There is no real financial backstop backed by the weight of EU governments and no common deposit insurance to discourage savers from transferring funds to accounts in other EU countries [as happened in Greece].
The ECB may have embarked on quantitative easing in order to kick-start growth, but its bond purchases are linked to the size of a country’s economy so it is obliged to buy German bonds rather than concentrating its firepower where it is needed.
There are also serious differences between Germany and other key players on how to move towards further fiscal and economic integration. Germany wants stricter rules and more transfer of sovereignty to a technocratic body dominated by itself, while France and Italy want looser monetary policy while retaining tax and spending powers.
This could develop into a fault line at the very heart of Europe. France does not want to transfer tax-raising powers, which it sees as a very intrusive transfer of sovereignty. With the rise of populist parties in France, Italy, Spain and even Germany, traditionally pro-European politicians have to be seen to be guarding the ‘national interest’.

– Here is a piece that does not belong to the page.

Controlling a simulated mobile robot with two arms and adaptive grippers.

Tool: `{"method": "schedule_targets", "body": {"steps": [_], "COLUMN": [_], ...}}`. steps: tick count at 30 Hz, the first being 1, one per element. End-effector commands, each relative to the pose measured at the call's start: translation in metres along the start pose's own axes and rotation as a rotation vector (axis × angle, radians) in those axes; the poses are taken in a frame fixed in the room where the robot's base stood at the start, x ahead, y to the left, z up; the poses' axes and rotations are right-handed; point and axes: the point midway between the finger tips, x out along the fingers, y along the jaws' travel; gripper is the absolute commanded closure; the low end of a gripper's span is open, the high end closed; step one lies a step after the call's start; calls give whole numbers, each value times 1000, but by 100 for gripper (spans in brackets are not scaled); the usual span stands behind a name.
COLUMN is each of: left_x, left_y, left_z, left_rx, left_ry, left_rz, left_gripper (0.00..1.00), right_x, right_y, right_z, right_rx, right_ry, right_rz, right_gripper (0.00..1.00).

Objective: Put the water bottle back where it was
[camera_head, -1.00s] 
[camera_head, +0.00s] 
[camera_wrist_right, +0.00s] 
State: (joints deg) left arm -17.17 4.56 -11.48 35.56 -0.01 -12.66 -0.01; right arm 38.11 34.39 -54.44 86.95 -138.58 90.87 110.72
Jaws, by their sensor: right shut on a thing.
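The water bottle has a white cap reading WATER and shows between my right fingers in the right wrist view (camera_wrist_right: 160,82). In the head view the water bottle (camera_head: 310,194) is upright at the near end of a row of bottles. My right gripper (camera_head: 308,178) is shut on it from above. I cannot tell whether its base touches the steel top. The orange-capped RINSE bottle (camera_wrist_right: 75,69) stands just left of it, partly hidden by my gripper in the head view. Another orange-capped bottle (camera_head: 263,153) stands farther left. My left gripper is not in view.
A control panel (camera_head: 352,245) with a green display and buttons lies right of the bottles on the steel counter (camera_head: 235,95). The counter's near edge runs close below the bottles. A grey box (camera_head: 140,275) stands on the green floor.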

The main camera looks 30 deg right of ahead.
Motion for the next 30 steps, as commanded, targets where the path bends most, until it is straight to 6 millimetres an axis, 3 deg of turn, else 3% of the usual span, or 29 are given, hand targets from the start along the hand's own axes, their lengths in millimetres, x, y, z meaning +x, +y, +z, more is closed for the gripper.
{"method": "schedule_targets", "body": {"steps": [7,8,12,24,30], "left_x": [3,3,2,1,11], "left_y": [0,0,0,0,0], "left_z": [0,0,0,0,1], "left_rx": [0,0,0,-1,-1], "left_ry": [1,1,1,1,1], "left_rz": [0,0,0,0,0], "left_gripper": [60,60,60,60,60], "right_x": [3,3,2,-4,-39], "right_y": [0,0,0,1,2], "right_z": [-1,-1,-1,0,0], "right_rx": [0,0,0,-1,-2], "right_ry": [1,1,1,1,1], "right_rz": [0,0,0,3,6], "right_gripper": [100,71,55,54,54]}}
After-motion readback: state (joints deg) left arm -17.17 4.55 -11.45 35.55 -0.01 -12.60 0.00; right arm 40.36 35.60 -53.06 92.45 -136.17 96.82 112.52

The possibility of Grexit could well return. If Greece’s economy survived a departure from the euro, politicians in countries such as Italy might be tempted by the prospect of an exit and the sharp currency devaluation that would likely follow as a means of escaping decades of economic stagnation. For a founder member to leave, however, would almost certainly sound the death knell of the euro.
Provided politicians remain committed to the European project, the euro’s recent crises might ultimately be seen as mere teething problems.
t is sometimes said that the world’s only successful currency union is the US dollar. That may be true, in terms not only of its staying power but also it becoming effectively the world’s reserve currency.
There have been other currency unions that could be described as successful. Both the German mark and Italian lira replaced a multitude of regional currencies after these countries achieved political unification, and they survived multiple crises until they were voluntarily merged into the euro.
More comparable to today’s eurozone is the Latin Monetary Union, launched in the 1860s and comprising France, Belgium, Italy, Switzerland, the Vatican and Greece. It was based on member countries aligning their coinages so that gold and silver coins minted in each country were of a standard weight and fineness of metal, and freely interchangeable across the area.
‘Most countries adhered strictly to the rules, although the Vatican was expelled for abusing the system, including issuing debased coinage, while Greece was only allowed to join on the condition that France controlled the minting of its coins.’
Otherwise, the Latin Monetary Union continued successfully until the First World War, when governments started printing money. It was formally wound up in 1927.
The Scandinavian Monetary Union, launched in the 1870s, allowed Sweden, Denmark and Norway to share interchangeable currencies and it functioned smoothly until the Great War threw their separate currencies out of alignment.
The same fate befell the 1867 Austro-Hungarian Monetary Union, whereby the merger of two sovereign states with separate parliaments, budgets and government departments was underpinned by a single central bank and currency. But after 1914, the central bank lost its independence, the government started printing money four years later and the Habsburg Empire collapsed.
Currency unions were probably easier to manage when based on precious metals rather than the creditworthiness of paper currencies. All such arrangements have huge potential to be abused by “free-riders”.’
Similar concerns over moral hazard underpin Germany’s current stand on the euro, which is why a continued diet of austerity and doing the least possible through bailouts are its preferred options for keeping the euro intact.